------ Supplied data ------

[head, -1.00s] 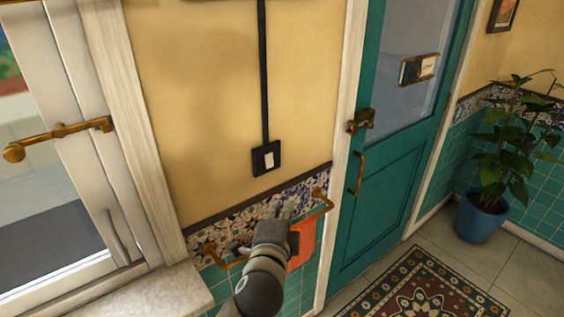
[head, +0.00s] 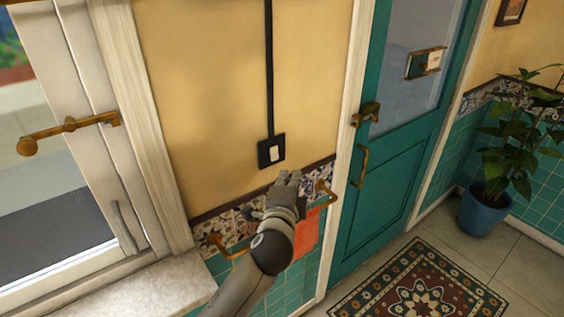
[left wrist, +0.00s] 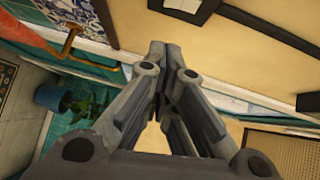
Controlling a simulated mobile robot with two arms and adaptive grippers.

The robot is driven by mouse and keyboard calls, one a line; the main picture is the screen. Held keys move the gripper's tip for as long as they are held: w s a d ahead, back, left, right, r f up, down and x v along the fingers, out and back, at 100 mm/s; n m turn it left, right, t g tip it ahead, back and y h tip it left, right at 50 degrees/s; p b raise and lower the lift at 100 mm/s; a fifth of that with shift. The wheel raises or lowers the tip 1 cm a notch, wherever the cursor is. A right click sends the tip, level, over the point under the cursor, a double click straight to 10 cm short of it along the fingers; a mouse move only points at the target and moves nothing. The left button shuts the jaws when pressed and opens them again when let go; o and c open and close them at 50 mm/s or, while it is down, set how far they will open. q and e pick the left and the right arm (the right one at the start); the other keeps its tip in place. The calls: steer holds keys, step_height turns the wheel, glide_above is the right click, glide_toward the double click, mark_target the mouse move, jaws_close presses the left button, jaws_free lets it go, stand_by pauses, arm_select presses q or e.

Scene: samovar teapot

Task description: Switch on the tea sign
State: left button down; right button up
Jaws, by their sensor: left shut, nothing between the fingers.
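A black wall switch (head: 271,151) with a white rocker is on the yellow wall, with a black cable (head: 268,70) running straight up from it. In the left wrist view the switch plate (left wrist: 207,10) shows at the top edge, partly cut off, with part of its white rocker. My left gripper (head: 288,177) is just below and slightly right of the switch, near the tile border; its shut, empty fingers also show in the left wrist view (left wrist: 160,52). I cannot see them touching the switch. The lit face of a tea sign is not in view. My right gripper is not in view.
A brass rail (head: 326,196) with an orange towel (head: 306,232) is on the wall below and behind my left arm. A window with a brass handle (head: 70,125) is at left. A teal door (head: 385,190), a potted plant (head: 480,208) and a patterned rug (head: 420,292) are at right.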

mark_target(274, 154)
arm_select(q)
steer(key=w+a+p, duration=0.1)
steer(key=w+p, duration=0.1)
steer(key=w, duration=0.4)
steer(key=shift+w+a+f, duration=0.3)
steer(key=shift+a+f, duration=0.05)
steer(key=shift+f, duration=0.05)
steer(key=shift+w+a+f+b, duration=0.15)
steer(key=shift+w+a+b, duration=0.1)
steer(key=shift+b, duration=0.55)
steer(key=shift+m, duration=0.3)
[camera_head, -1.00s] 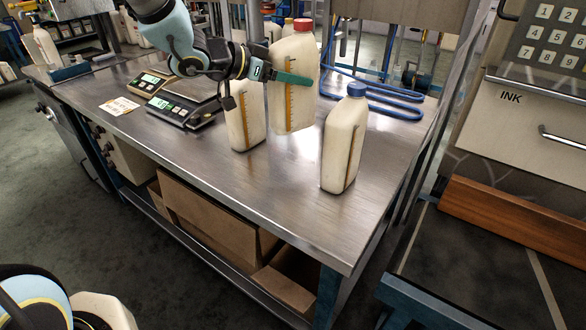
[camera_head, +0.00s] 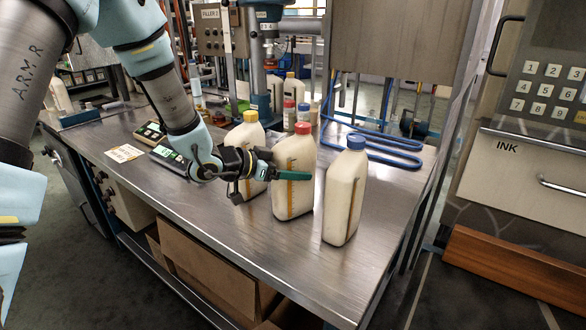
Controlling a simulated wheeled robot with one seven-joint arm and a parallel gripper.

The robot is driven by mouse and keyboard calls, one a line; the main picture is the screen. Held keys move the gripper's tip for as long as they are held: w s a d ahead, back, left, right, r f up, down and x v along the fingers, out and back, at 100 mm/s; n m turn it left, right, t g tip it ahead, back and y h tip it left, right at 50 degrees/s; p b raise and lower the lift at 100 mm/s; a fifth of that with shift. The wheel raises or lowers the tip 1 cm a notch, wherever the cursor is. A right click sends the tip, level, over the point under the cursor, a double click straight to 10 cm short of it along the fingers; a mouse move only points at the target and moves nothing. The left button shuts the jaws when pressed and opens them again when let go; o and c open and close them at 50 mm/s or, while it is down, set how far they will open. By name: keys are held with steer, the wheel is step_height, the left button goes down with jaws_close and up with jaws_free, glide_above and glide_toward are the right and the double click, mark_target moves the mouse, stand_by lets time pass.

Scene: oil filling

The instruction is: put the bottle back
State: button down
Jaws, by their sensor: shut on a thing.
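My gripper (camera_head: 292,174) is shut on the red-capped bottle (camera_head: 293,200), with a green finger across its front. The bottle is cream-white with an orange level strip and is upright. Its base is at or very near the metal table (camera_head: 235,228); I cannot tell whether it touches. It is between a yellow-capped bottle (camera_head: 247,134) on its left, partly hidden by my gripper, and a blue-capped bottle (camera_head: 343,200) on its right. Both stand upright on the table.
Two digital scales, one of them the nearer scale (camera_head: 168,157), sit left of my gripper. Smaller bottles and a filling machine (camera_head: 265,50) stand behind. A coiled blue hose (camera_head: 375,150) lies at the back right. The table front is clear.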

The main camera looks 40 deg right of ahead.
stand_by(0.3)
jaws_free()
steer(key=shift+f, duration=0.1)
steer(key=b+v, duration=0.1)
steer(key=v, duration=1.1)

------

• **What to produce**
Copy the records above from the first line through the line containing "Controlling a simulated mobile", both included, and leave out any pictures.

• **Complete response**
[head, -1.00s] 
[head, +0.00s] 
[left wrist, +0.00s] 
Controlling a simulated mobile robot with two arms and adaptive grippers.

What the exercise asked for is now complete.